Exercise requirements
Please repeat only the stretch of records running from the first line through the line that contains "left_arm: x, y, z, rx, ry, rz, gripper".

Lines of data:
+++

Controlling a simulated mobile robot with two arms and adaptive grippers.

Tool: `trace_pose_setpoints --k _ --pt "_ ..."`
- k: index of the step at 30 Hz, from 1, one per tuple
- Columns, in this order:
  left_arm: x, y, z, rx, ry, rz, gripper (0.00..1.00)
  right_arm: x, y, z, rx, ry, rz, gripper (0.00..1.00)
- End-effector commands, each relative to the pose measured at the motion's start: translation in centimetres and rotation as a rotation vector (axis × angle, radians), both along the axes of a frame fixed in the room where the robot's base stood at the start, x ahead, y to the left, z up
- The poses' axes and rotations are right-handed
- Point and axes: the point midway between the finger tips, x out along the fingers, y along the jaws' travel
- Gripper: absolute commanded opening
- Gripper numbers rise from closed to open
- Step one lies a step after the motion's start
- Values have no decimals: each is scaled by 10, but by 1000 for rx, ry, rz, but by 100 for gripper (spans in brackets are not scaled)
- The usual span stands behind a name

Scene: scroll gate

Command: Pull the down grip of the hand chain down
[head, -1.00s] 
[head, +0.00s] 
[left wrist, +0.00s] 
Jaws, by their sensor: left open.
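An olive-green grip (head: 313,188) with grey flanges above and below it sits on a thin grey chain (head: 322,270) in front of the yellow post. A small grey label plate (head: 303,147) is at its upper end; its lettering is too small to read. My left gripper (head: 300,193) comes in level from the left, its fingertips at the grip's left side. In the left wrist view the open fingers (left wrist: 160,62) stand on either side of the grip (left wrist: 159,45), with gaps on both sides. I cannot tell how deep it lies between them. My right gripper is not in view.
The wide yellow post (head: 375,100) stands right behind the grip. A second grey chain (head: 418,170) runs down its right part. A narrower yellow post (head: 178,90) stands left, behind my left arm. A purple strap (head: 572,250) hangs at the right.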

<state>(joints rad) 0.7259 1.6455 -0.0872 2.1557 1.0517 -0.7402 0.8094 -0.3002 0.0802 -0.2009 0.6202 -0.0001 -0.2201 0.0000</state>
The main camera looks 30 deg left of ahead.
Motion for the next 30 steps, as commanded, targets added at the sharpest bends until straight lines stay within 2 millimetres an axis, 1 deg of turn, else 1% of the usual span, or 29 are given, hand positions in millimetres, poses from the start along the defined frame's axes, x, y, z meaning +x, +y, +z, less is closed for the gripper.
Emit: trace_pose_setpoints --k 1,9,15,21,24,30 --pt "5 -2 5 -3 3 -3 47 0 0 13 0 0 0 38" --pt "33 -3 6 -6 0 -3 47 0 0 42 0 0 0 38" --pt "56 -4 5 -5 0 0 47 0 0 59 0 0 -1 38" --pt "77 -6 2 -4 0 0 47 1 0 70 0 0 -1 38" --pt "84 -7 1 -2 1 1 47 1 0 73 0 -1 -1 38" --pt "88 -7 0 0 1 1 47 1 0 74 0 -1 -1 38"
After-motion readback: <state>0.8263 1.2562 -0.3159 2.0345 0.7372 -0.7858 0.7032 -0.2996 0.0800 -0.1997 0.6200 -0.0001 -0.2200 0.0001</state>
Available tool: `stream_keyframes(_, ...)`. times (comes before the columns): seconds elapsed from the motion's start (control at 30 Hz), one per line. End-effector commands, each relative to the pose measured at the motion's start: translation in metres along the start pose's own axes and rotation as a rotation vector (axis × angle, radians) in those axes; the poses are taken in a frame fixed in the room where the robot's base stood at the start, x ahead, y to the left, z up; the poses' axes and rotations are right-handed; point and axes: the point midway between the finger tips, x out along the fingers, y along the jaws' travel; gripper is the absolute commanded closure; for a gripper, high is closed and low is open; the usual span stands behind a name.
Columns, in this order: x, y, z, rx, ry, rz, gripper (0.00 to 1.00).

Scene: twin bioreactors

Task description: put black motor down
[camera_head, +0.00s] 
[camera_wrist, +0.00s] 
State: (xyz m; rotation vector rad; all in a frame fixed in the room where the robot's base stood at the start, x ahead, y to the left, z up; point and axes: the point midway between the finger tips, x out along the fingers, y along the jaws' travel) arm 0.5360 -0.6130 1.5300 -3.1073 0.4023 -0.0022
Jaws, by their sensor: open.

+++

Complete answer
Controlling a simulated mobile robot with two arms and adaptive grippers.

Tool: `trace_pose_setpoints --k _ --pt "_ ..."`
- k: index of the step at 30 Hz, from 1, one per tuple
- Columns, in this order:
  left_arm: x, y, z, rx, ry, rz, gripper (0.00..1.00)

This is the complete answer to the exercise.